Here, “Group A” would be score1 (Home Goals) and “Group B” would be score2 (Away Goals). These are the Null and Alternative hypotheses:

\[H_0: \mu_{home} = \mu_{away}\] \[H_A: \mu_{home} > \mu_{away}\]

Parameters

I have chosen to go with \(\alpha\) = 0.05. This is generally a standard Type I Error rate in sport analytics, and feels appropriate for a home field advantage context. While there are other factors that obviously play into how many goals a team scores, over 5 years and 5 leagues worth of data including both excellent and poor teams we should have data to claim an \(\alpha\) of this low. In this context, a type I error means we claim a home field advantage exists when none does.

Then, I have chosen a Power \((1-\beta)\) of 0.8. Again, this is a fairly standard measurement for sports analytics contexts, and makes sense with the amount of data that we have. We can safely draw conclusions about our hypothesis test given these parameters with the amount of data we have.

Lastly, I have gone with a minimum effect size of \(\delta = 0.2\) goals. Given how much team quality factors in to goal scoring, even in home vs away matches, we don’t want to go with a super high \(\delta\) value for our minimum effect size. However, a \(\delta\) of 0.2 goals, when looked at over a season (38 or 34 games for the Bundesliga), a minimume effect size of 0.2 means that a team would score 7.6 or 6.8 more goals at home than away, respectively. When 1 goal can really change a game and the subsequent result, a margin like this can seriously shift league standings.

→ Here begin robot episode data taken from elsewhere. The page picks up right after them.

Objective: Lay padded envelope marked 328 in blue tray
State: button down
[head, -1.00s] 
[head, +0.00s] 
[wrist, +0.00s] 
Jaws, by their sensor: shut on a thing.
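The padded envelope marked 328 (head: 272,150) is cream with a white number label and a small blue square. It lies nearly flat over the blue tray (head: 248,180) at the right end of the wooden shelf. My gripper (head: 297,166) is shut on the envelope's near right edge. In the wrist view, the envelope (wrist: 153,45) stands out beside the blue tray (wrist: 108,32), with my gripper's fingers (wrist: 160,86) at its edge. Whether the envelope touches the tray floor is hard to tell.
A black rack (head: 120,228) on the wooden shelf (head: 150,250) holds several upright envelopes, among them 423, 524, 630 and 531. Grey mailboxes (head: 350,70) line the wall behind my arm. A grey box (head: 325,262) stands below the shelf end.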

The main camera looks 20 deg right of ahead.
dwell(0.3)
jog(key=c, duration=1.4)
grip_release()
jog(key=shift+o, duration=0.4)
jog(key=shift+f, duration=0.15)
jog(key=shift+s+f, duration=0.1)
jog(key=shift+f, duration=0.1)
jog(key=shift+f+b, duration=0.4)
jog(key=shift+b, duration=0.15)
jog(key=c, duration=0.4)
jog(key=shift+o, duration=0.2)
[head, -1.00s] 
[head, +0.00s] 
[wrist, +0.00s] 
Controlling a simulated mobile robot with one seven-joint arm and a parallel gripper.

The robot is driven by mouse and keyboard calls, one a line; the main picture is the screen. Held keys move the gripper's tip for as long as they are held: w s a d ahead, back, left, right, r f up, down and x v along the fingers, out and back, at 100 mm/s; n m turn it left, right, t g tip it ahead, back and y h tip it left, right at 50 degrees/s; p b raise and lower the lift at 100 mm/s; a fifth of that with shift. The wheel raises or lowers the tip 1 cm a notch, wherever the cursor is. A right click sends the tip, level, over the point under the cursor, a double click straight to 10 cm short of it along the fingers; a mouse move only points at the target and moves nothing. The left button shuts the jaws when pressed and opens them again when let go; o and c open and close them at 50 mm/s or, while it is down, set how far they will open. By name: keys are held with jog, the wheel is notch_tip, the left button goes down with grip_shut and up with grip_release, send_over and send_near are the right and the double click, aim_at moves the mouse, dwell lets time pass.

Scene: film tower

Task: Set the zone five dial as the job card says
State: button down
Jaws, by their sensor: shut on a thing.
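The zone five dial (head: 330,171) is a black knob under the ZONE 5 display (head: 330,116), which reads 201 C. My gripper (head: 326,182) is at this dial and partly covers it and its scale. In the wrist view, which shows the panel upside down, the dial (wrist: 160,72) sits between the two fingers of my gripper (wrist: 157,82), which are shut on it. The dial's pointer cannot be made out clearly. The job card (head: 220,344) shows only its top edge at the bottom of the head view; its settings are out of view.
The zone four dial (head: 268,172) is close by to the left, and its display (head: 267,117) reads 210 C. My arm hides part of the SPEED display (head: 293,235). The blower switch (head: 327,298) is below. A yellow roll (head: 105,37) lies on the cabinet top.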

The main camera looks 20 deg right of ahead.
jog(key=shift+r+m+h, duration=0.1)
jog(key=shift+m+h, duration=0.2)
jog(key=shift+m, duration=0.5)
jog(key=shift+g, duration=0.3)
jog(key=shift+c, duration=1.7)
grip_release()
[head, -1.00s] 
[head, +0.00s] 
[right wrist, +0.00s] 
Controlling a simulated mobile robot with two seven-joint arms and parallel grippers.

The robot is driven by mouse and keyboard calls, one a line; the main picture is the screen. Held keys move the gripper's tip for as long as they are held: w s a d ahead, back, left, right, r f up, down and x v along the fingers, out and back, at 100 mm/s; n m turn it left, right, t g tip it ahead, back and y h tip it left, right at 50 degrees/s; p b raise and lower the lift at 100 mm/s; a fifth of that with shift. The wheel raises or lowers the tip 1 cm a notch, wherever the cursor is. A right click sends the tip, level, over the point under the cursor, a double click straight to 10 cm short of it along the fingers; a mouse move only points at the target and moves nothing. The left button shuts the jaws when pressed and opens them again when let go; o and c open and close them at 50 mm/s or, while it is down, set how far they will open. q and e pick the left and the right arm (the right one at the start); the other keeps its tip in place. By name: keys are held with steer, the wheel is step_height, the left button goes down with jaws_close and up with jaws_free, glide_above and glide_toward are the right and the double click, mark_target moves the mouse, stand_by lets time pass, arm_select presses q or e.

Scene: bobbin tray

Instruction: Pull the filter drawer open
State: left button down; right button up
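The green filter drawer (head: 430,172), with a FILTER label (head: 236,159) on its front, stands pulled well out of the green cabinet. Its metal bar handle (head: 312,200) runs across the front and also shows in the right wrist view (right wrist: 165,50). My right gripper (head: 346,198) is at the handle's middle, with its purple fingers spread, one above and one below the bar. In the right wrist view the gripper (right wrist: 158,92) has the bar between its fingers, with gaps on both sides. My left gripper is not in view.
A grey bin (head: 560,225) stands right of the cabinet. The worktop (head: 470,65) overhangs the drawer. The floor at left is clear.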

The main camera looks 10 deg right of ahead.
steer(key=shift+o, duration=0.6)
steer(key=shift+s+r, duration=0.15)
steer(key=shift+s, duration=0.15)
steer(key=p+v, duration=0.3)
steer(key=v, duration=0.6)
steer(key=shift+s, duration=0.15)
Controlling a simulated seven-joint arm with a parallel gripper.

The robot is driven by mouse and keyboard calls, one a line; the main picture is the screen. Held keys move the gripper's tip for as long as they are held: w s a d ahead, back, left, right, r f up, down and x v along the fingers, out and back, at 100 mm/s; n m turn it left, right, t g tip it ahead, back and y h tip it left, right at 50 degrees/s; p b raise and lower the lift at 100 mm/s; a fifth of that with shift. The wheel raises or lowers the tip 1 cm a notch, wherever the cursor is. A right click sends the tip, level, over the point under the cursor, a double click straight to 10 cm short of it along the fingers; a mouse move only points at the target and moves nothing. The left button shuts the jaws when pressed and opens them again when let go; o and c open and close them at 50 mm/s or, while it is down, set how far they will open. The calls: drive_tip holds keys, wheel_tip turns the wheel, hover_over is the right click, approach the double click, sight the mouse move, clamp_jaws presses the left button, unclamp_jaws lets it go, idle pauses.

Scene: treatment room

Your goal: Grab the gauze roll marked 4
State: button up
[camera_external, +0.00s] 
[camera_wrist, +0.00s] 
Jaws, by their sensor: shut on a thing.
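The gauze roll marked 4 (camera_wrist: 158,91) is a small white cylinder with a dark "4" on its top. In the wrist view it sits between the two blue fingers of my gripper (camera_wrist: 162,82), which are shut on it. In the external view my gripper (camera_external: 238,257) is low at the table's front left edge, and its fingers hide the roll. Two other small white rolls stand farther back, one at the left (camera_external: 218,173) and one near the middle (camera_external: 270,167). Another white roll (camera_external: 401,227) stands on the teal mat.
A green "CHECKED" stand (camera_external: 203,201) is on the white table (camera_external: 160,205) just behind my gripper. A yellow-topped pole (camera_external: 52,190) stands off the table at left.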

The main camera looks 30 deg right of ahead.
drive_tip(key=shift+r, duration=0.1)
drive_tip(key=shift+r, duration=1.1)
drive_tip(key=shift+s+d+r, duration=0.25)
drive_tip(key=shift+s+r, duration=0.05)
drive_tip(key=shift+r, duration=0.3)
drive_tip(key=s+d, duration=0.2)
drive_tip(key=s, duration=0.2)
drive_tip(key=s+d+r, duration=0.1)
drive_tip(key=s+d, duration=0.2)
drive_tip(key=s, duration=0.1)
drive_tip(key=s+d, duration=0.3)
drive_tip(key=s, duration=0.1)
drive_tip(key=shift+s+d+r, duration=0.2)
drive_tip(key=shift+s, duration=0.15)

Our notes about sample size can be proven below:

### Sample Size Calculation
power.t.test(
  delta = 0.20,
  sd = sd(c(df_top_leagues$score1, df_top_leagues$score2), na.rm = TRUE),
  sig.level = 0.05,
  power = 0.80,
  type = "two.sample",
  alternative = "one.sided"
)
## 
##      Two-sample t test power calculation 
## 
##               n = 487.7157
##           delta = 0.2
##              sd = 1.255198
##       sig.level = 0.05
##           power = 0.8
##     alternative = one.sided
## 
## NOTE: n is number in *each* group

This test shows that in order to detect the 0.2 goal difference with our given parameters, we would only need ~488 matches per group. Our dataframe has 17867 rows, so we have plenty of data.

Performing the Test

### Testing
t.test(df_top_leagues$score1,
       df_top_leagues$score2,
       alternative = "greater",
       var.equal = FALSE)
## 
##  Welch Two Sample t-test
## 
## data:  df_top_leagues$score1 and df_top_leagues$score2
## t = 16.752, df = 17867, p-value < 2.2e-16
## alternative hypothesis: true difference in means is greater than 0
## 95 percent confidence interval:
##  0.2800605       Inf
## sample estimates:
## mean of x mean of y 
##  1.543582  1.233027
### Reshaping for Visualization
df_long <- df_top_leagues |>
  select(score1, score2) |>
  pivot_longer(cols = everything(),
               names_to = "team_type",
               values_to = "goals")

### Boxplot of home vs away goals
ggplot(df_long, aes(x = team_type, y = goals)) +
  geom_boxplot(fill = "lightblue") +
  labs(title = "Home vs Away Goals") + 
  theme_bw()

Based on the tests, we can reject the null hypothesis that there is no difference between the mean home and away goals. The p-value is effectively 0, much lower than our \(\alpha = 0.05\) type I error rate. Our lower bound on the confidence interval is 0.28, which means that we are 95% confident the true difference in home vs away goals is at least 0.28 goals per match.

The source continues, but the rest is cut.